Jum`at, 16 Oktober 2020 19:30 WIB

Font: Ukuran: - +

Reporter : Baga

Aceh dihangatkan dengan pemberitaan seputaran Keppres Presiden RI yang memberhentikan Irwandi Yusuf dari gubernur dan melantik Nova Iriansyah sebagai gubernur definitif. DPRA menunjukan taring’mengabaikan’ Keppres itu dan tidak pernah membahas soal pendefinitifan Nova.

Justru personil di DPRA membuat jurang pemisah, mengajukan hak interpelasi dan menyatakan pendapat, hingga memunculkan aroma pemakzulan kepada Nova yang menjabat sebagai Plt Gubernur Aceh.

Sejak Irwandi Yusuf, mantan Gubernur Aceh terjerat hukum Tipikor dan kini sudah mendapatkan hukum tetap, upaya untuk menganjal Nova sebagai gubernur defenitif terus bergulir.

DPRA di sana mengutak atik proyek multiyear yang akan dilanjutkan Nova sebagai Plt. Tidak hanya sampai disitu, secara lembaga dewan di sana melaporkan Nova ke KPK. Tak puas dengan upaya itu kembali dilakukan trik dengan penggalangan upaya hak interpelasi, hak menyatakan pendapat, sampai ke pamakzulan.

Apa yang dikerjakan Nova pada masa negeri ini dilanda musibah corona, senantiasa diintai titik lemahnya. Lembaga terhormat di ujung pulau Sumatera ini terpecah. Koalisi parlemen Aceh bermartabat tidak lagi solid.

Perpecahan itu semakin jelas, ketika Keppres nomor 73P/2020 tertanggal 17 Juli 2020 tentang pemberhentian Irwandi Yusuf dan pengangkatan Nova Iriansyah sebagai Gubernur Aceh definitif ‘dimainkan ‘ DPRA.

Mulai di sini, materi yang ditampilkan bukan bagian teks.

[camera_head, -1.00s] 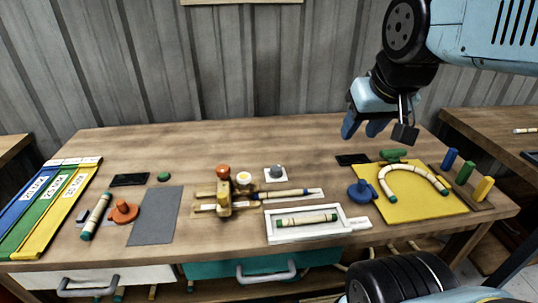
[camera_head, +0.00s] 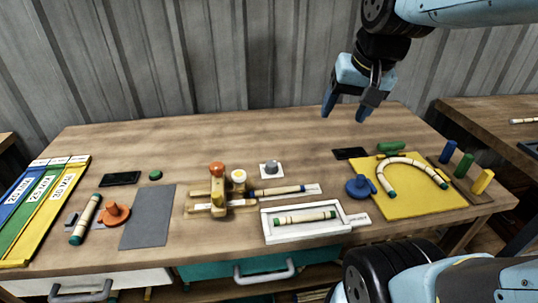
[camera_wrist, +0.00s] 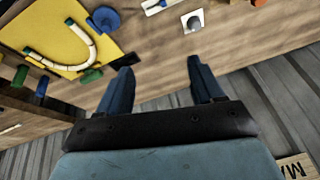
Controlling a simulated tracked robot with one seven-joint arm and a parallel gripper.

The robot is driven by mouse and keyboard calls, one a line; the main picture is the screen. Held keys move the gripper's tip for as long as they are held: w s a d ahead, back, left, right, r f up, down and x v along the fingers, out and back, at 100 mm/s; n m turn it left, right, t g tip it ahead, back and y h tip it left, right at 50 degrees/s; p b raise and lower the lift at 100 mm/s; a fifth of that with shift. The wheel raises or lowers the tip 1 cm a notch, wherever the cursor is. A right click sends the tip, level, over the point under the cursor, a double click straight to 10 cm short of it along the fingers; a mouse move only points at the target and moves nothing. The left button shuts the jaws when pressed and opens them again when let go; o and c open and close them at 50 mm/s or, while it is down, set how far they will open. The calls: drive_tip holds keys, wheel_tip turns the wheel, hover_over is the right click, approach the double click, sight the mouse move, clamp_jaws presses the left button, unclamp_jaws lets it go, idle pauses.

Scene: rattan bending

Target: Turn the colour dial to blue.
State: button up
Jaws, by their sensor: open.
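A small grey knob (camera_head: 271,167) on a square white plate (camera_head: 263,175) stands near the middle of the bench; it looks like the colour dial. Its colour marks are too small to read. The same knob shows at the top of the wrist view (camera_wrist: 194,22), beyond my fingers. My gripper (camera_head: 345,108) is open and empty, fingers pointing down, above the back of the bench. It is behind and to the right of the knob, well above it, touching nothing. In the wrist view my two fingers (camera_wrist: 160,68) are spread wide.
An orange-topped clamp (camera_head: 217,185) and a white round button (camera_head: 238,177) stand left of the knob. A white tray (camera_head: 345,228) holding a rattan piece lies in front. A yellow board (camera_head: 410,203) with a bent rattan arc lies right. The bench behind the knob is clear.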

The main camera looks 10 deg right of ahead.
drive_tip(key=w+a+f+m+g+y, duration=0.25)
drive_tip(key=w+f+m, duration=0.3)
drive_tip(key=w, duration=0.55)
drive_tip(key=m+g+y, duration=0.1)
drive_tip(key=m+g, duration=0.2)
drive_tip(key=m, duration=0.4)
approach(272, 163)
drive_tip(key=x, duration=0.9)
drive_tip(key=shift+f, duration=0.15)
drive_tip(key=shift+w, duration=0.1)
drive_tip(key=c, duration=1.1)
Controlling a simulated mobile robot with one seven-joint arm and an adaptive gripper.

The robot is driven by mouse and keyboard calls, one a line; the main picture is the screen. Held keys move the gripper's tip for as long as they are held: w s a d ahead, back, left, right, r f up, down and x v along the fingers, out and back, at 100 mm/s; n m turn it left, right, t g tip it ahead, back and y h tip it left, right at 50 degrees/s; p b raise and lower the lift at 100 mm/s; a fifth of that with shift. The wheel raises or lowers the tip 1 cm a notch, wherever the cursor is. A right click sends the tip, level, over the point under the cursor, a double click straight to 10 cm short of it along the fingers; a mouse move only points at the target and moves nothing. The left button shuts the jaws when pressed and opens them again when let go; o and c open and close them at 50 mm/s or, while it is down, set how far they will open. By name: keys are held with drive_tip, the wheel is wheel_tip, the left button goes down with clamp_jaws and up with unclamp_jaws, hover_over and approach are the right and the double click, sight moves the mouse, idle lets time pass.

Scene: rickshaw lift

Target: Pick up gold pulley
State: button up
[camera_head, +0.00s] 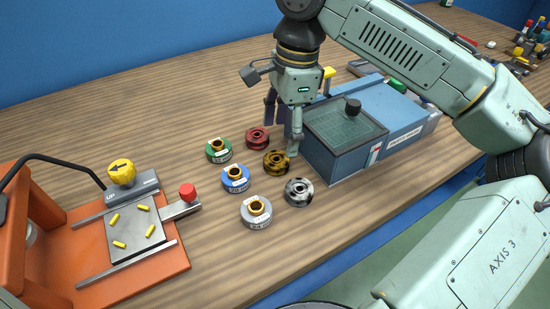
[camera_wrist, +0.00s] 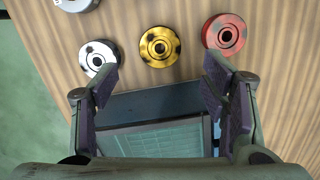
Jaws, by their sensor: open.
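The gold pulley (camera_head: 277,161) lies flat on the wooden table, in the right-hand column of pulleys between the red pulley (camera_head: 257,138) and the black-and-white pulley (camera_head: 299,192). In the wrist view the gold pulley (camera_wrist: 160,47) is at top centre, beyond the fingertips, with its dark centre hole visible. My gripper (camera_head: 281,128) points down above the table, close to the gold and red pulleys. In the wrist view my gripper (camera_wrist: 160,75) is open and empty, its two fingers wide apart. In the head view one finger stands near the gold pulley's right side.
Green (camera_head: 219,150), blue (camera_head: 235,178) and silver (camera_head: 256,212) pulleys stand left of the gold one. A blue box with a glass lid (camera_head: 345,130) is close on the right.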

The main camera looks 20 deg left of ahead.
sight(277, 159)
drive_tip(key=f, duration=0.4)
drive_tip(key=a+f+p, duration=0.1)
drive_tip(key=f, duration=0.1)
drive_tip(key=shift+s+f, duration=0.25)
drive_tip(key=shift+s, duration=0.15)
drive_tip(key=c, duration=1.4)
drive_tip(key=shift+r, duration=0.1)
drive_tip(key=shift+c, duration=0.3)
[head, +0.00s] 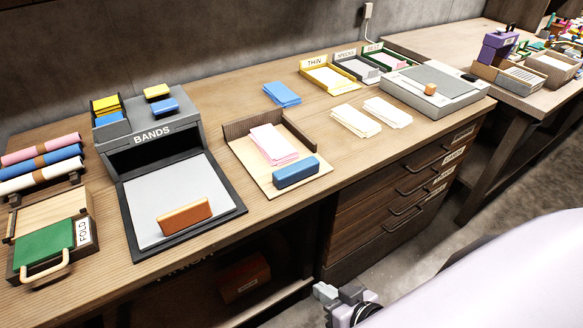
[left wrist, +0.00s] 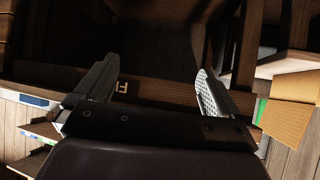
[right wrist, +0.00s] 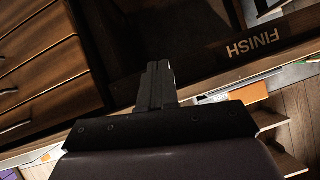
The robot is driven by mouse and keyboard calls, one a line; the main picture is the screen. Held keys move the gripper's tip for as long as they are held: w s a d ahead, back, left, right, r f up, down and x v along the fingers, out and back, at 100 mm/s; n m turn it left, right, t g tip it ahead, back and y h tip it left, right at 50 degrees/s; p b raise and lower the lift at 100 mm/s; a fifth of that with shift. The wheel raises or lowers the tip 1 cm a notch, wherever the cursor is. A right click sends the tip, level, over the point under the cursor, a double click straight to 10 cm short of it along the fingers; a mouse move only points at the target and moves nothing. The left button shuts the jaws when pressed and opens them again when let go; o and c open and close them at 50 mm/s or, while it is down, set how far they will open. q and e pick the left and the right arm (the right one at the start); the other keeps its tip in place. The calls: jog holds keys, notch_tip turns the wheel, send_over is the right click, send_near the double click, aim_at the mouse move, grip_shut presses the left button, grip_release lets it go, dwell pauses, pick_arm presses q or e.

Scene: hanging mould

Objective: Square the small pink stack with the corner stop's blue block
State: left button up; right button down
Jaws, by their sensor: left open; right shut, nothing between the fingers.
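The small pink stack (head: 272,143) lies on the light wooden base of the corner stop (head: 258,176). Its sheets look slightly fanned and uneven. The corner stop has dark raised walls at the back and right. The blue block (head: 296,172) lies on the base's front edge, just in front of the stack, with a small gap. My right gripper (head: 340,294) is low, in front of the bench and below its top, away from the stack. In the right wrist view it is shut and empty (right wrist: 158,80). My left gripper (left wrist: 155,85) is open and empty in its wrist view.
The BANDS station (head: 150,137) with an orange block (head: 184,216) stands left of the corner stop. Blue sheets (head: 282,94) lie behind it, cream stacks (head: 357,120) to the right. The bench's front edge and drawers (head: 390,200) lie between my right gripper and the top.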

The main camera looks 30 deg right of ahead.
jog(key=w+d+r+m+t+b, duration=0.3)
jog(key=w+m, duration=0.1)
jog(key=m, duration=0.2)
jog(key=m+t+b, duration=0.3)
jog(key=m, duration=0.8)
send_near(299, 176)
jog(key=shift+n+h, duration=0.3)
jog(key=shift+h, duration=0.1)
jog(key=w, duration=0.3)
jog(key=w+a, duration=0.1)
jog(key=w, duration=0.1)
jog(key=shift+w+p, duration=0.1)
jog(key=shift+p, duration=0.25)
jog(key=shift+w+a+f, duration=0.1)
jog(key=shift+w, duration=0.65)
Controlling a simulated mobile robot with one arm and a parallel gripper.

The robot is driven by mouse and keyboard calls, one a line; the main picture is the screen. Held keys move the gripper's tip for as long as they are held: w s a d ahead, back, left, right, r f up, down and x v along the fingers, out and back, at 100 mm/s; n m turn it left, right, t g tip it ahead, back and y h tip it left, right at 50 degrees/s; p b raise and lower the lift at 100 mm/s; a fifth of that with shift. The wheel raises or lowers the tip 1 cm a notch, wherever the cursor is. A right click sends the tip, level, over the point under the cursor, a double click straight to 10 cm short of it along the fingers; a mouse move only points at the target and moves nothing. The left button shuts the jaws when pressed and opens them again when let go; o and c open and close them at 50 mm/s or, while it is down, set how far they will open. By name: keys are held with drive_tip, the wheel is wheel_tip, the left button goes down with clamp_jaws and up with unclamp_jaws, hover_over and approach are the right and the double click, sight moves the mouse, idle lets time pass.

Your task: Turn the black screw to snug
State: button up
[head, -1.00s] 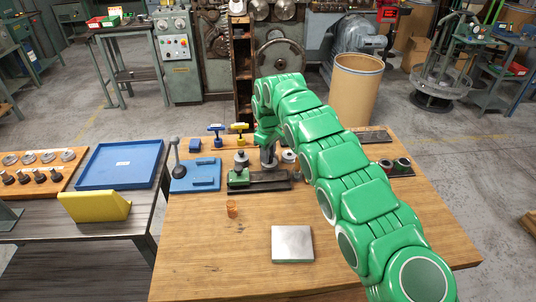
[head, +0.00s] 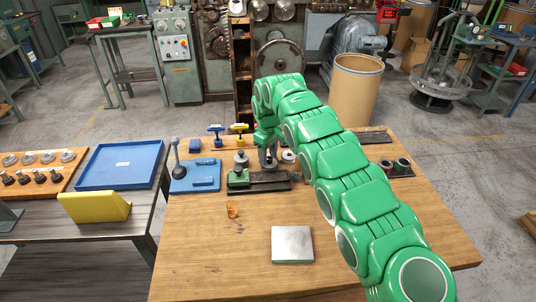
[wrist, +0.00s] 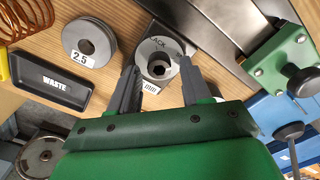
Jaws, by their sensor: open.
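In the wrist view my gripper (wrist: 160,82) is open. Its two grey fingers stand apart, one on each side of a round grey collar (wrist: 153,48) with a dark central hole. The collar's lettering is partly hidden; "ACK" and "mm" can be read. I cannot tell whether the fingers touch it. A black knob-headed screw (wrist: 303,80) stands on a green block (wrist: 280,62) to the right, apart from the fingers. In the head view the green block (head: 238,179) sits on a dark base, left of my gripper (head: 267,160), which my arm partly hides.
A grey "2.5" roller (wrist: 88,42), a black "WASTE" tray (wrist: 50,80) and an orange coil (wrist: 15,40) lie left of my gripper. In the head view, blue and yellow T-handles (head: 239,130) stand behind.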

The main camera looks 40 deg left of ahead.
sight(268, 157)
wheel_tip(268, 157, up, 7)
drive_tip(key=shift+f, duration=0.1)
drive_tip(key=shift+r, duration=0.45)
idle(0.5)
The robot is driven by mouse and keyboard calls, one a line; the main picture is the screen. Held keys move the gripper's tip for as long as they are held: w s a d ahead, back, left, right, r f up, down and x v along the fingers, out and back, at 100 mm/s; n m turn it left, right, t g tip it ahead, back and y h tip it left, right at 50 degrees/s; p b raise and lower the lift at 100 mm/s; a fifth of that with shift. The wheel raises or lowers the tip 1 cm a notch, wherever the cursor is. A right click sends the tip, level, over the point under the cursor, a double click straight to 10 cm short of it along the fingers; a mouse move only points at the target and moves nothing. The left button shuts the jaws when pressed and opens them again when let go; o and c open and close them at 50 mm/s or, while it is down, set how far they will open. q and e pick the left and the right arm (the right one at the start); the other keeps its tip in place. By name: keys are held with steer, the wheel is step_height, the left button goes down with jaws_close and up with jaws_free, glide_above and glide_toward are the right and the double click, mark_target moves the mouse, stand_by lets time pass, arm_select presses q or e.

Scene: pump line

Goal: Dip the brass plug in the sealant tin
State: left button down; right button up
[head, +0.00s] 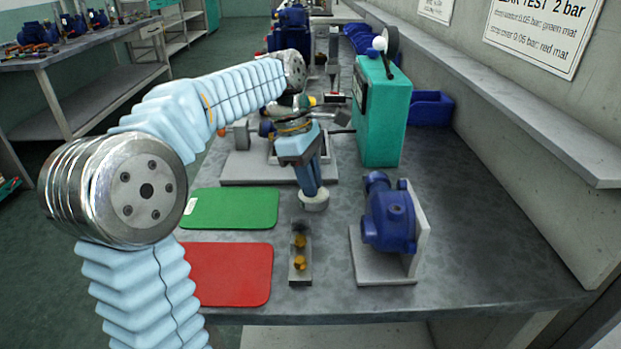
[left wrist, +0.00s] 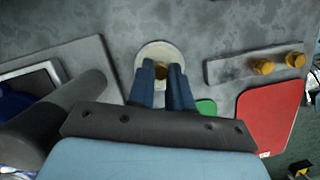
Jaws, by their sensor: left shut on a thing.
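My left gripper (head: 311,190) points down at the sealant tin (head: 314,205), a small pale round tin on the bench. In the left wrist view the fingertips (left wrist: 163,72) are shut on a brass plug (left wrist: 161,70). The plug lies over the round pale opening of the tin (left wrist: 152,48). The head view hides the plug behind the fingers, and I cannot tell whether it touches the sealant. My right gripper is in neither view.
Two more brass plugs (head: 300,262) stand in a grey holder (head: 300,279) nearer the front edge. A green mat (head: 235,208) and a red mat (head: 230,275) lie left. A blue pump (head: 388,215) on a pale bracket stands right, with a teal box (head: 385,115) behind.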

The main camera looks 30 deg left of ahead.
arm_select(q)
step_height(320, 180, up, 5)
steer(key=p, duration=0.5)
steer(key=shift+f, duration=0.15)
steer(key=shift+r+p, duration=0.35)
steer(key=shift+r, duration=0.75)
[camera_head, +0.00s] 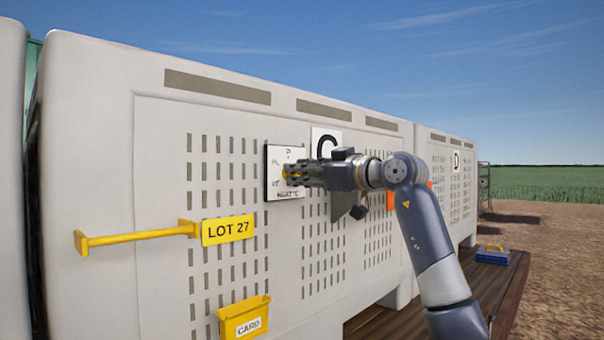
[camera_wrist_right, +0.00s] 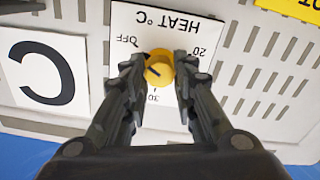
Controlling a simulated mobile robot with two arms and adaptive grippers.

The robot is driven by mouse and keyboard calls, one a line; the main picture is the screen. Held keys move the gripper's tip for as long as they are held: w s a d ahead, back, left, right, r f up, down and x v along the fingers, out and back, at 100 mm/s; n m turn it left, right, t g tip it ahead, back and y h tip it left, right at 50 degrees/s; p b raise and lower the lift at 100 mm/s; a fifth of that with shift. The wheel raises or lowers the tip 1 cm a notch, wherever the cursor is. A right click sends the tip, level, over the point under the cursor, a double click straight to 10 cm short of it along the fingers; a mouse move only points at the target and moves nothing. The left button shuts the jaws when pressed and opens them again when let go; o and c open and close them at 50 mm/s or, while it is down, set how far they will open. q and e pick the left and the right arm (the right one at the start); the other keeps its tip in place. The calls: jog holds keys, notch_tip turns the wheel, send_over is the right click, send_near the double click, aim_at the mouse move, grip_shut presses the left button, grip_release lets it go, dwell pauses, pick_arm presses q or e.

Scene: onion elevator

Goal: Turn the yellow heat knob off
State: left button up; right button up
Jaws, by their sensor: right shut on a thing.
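The yellow heat knob (camera_wrist_right: 159,66) sits on a white HEAT °C dial plate (camera_wrist_right: 160,22), which appears upside down in the right wrist view. The plate carries OFF, 20 and 30 marks. A short dark line shows on the knob's face; exactly which mark it points at is hard to tell. My right gripper (camera_wrist_right: 160,78) is shut on the knob, one finger on each side. In the head view the right gripper (camera_head: 291,175) reaches the dial plate (camera_head: 286,191) from the right and mostly covers the knob. My left gripper is not in view.
The plate is on a pale slotted bin (camera_head: 160,120). A yellow bar (camera_head: 135,238), a LOT 27 sign (camera_head: 229,228) and a yellow CARD holder (camera_head: 243,318) sit left of and below it. A blue case (camera_head: 492,255) lies on wooden boards at right.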

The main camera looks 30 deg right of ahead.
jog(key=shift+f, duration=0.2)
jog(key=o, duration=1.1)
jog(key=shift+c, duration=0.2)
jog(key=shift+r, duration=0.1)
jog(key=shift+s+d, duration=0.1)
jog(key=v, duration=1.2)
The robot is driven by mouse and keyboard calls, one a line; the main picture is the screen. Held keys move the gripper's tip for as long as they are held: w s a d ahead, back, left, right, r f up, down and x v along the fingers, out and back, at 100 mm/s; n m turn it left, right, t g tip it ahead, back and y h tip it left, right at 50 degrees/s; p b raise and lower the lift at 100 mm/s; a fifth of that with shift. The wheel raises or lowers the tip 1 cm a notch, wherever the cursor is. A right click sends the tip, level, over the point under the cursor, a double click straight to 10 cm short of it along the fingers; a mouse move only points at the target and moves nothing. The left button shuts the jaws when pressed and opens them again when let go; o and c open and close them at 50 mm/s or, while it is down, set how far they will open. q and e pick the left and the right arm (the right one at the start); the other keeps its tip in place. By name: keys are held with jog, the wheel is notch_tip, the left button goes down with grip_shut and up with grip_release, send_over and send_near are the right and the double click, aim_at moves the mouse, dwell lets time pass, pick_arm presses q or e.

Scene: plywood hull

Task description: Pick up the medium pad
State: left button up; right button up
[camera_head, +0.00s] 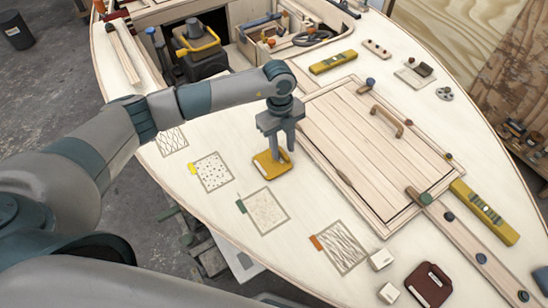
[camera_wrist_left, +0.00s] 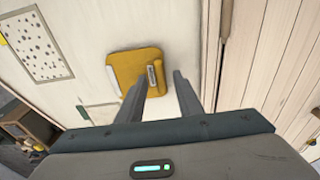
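A yellow pad (camera_head: 268,168) with a pale grip lies flat on the cream deck, beside the plank hatch. It also shows in the left wrist view (camera_wrist_left: 126,66), with a pale strip on its left edge and a grey labelled piece on its right. A dark red pad (camera_head: 428,286) lies at the lower right. No visible marking tells me which pad is the medium one. My left gripper (camera_head: 282,153) points down at the yellow pad's right side. In the wrist view its two fingers (camera_wrist_left: 167,76) are apart with nothing held between them. My right gripper is not in view.
Outlined texture patches with yellow, green (camera_head: 265,211) and orange tabs lie along the deck's left side. The hatch (camera_head: 365,150) has a raised handle. Yellow levels (camera_head: 485,212) and small white blocks (camera_head: 381,259) lie around. Open deck surrounds the yellow pad.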

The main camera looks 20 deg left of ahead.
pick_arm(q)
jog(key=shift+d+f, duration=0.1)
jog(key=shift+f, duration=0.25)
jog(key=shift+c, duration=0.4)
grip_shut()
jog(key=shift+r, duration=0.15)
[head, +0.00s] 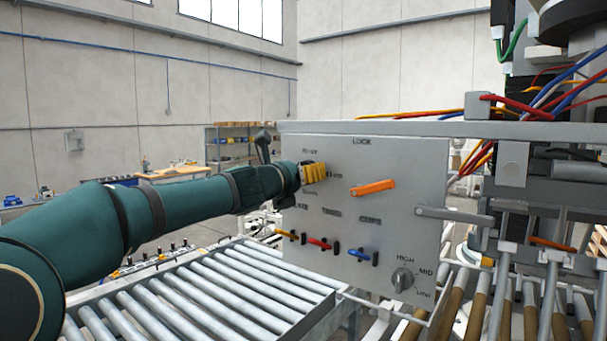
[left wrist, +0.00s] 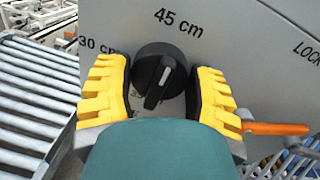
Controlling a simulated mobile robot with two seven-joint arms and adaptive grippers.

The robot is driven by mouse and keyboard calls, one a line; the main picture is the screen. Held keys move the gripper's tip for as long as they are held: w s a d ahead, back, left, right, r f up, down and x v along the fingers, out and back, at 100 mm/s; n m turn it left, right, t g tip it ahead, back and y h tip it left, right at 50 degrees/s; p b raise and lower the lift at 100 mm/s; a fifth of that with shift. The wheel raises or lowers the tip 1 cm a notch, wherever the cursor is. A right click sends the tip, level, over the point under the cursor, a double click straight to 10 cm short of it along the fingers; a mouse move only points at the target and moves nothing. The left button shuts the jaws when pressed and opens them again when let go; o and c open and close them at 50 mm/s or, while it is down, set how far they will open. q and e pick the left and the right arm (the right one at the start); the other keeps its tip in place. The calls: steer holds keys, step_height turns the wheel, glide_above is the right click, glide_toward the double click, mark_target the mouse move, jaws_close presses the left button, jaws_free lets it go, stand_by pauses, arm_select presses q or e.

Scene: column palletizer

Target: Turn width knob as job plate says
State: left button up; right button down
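The round black knob (left wrist: 147,66) shows in the left wrist view on a grey panel (head: 390,150). Its raised grip bar has a white mark, whose upper end points roughly toward the "45 cm" label (left wrist: 177,22). The "30 cm" label (left wrist: 97,45) is to its left. My left gripper (left wrist: 159,88) has its yellow fingers on either side of the knob, with narrow gaps seeming to remain. In the head view my left gripper (head: 314,174) is at the panel's upper left and hides the knob. My right gripper is not in view. I cannot make out a job plate.
The panel also carries an orange lock lever (head: 373,188), a yellow switch (head: 288,235), a red switch (head: 319,243), a blue switch (head: 360,253) and a HIGH/MID/LOW selector (head: 402,280). A roller conveyor (head: 210,290) runs below my left arm. Machine framework with cables stands at right.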

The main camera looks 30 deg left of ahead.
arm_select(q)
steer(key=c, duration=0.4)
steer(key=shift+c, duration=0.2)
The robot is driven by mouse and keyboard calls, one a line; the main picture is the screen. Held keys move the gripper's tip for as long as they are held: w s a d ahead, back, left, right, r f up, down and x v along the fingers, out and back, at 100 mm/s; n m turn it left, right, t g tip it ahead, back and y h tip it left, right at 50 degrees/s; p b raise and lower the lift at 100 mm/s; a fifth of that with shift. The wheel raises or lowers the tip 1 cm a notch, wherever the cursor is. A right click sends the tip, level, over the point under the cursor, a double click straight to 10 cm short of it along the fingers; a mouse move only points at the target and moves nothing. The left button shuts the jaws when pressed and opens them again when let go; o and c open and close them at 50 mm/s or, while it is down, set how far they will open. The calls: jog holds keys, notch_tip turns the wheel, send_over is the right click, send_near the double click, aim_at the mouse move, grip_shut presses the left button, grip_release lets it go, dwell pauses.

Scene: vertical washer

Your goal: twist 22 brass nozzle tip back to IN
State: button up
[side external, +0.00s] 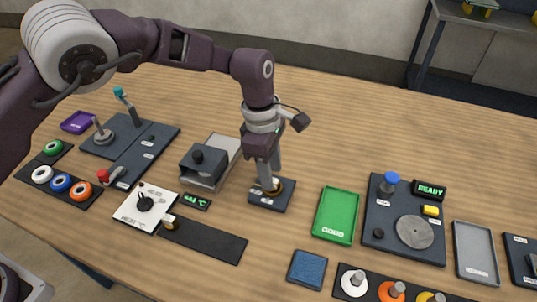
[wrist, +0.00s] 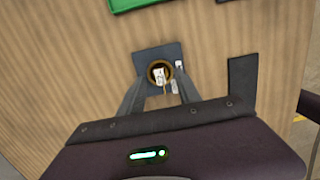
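A round brass piece (side external: 272,187), which looks like the nozzle tip, sits on a small dark square plate (side external: 264,201) near the middle of the table. In the wrist view the brass ring (wrist: 150,72) shows with a white label inside it and small white labels beside it. My gripper (side external: 268,183) points down over the plate. In the wrist view its two fingers (wrist: 160,84) stand apart, one on each side of the ring. I cannot tell whether they touch it. The label text is too small to read.
A grey box fixture (side external: 205,165) stands left of the plate, and a green tray (side external: 337,215) lies to the right. A panel (side external: 405,245) with a READY display (side external: 430,190) is further right.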

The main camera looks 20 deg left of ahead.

Lembaga ini mendiamkan dan mengabaikan surat dari presiden itu. Tidak pernah diteruskan untuk dibahas. Dampaknya pelantikan Nova sebagai Gubernur Aceh defenitif tidak pernah masuk dalam agenda dewan.

Kini soal Keppres itu ramai dibahas. Namun ketua DPRA justru menuding pihak yang mempersoalkan SK keppres ini adalah pihak yang sengaja menciptakan kegaduhan. Pro dan kontra menjadi makanan publik. Bagaimana hingar bingarnya persoalan ini, Dialeksis.com, mencatatnya sebagai catatan kelam dalam perjalanan sejarah di negeri ini.

Benarkah Membuat Kegaduhan?

DPRA terkesan memendam surat keputusan presiden RI tentang pemberhentian Irwandi Yuruf dari jabatan Gubernur Aceh masa jabatan 2017-2022.

Keppres Presiden RI nomor 73/P/ tahun 2019, sudah diterima DPRA sejak Agustus 2020. Namun surat ‘sakti’ ini disimpan oleh pihak dewan dan tidak diekpose ke public, apalagi diteruskan untuk dilakukan pembahasan.

Publik bertanya kenapa DPRA tidak bersikap, membawa dalam sidang paripurna untuk menindak lanjuti surat Keppres tentang pemberhentian Irwandi Yusuf dan pengangkatkan Nova Iriansyah sebagai Gubernur Aceh yang defintif, bukan lagi jabatan Plt yang diamanahkan kepada Nova.

Publik baru mengetahuinya ketika wakil ketua DPRA Dalimi menjawab media membenarkan Keppres tentang pemberhentian Irwandi Yusuf yang dikeluarkan Presiden pada 17 Juli 2020 telah diterima DPRA Agustus 2020.

Bahkan Dalimi menyebutkan, surat itu sudah dikirim kementrian negara pada pada 20 Juli 2020 ke DPRA. Dalimi mengakui surat Keppres itu dilihatnya di ruang wakil ketua III DPRA pada 12 Agustus 2020.

Spontan pernyataan Dalimi dari Demokrat ini menjadi pembahasan. Namun Ketua DPR Aceh Dahlan Jamaluddin membuat pernyataan di media. Namun dia bukan mempersoalkan SK Keppres itu, justru dia menggiring opini diluar kontek Keppres dan lebih focus pada hak interpelasi dan menyatakan pendapat DPRA.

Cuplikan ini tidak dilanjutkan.